The best gains are with multitasking, as Intel says gaming, streaming and recording with Player Unknown : Battlegrounds will be 45 percent fast than before.
What's more, it can be overclocked to 4.7 GHz using Intel's Turbo Boost 2.0, and 5GHz and higher speeds are easily achieved with air or basic liquid cooling.
The speed gains are even more impressive if your system is over three years old, but probably won't push many folks with 7th-gen Intel chips into upgrading.
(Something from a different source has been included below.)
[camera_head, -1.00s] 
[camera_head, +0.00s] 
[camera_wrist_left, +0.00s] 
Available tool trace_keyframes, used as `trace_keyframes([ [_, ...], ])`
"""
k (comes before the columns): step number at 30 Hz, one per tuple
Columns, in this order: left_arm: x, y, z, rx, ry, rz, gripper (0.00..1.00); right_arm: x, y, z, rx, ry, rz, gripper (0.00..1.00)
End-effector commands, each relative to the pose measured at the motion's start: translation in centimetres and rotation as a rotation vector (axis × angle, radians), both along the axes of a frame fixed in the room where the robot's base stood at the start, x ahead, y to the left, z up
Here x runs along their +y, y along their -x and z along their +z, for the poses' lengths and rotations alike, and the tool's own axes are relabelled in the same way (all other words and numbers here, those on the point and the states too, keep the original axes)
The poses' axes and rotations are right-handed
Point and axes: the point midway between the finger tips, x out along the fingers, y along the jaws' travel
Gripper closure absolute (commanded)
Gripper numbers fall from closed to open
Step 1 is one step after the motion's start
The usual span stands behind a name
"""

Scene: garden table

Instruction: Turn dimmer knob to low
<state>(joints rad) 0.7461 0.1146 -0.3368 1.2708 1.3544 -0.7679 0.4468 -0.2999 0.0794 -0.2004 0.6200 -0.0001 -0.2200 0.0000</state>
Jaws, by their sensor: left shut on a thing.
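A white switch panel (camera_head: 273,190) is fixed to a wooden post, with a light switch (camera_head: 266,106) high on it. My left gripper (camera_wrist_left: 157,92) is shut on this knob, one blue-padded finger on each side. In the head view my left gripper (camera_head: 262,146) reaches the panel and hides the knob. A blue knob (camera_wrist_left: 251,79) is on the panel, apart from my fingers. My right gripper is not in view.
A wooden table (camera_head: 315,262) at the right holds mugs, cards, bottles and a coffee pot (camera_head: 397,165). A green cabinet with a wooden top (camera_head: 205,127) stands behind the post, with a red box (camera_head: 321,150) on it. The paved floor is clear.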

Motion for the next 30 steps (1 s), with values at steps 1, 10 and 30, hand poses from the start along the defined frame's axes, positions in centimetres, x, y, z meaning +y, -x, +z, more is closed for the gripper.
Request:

For multimedia, it's worth noting that Intel has implemented some new 4K tech, which will make for smoother streaming of 10-bit, HDR Ultra HD video now on services services like Netflix and many new 4K TVs.
The 8th-gen Core i5 and Core i3 chips in the lineup might be more interesting for consumers.
The Core i3 chips start at $117 and have quad-cores and base clock speeds up to 4 GHz, while the Core i5 models, starting at $182, are six-core units.
Neither are multi-threaded, but four physical cores and four threads is a lot better than two cores and four threads, which is what the i3 lineup had before.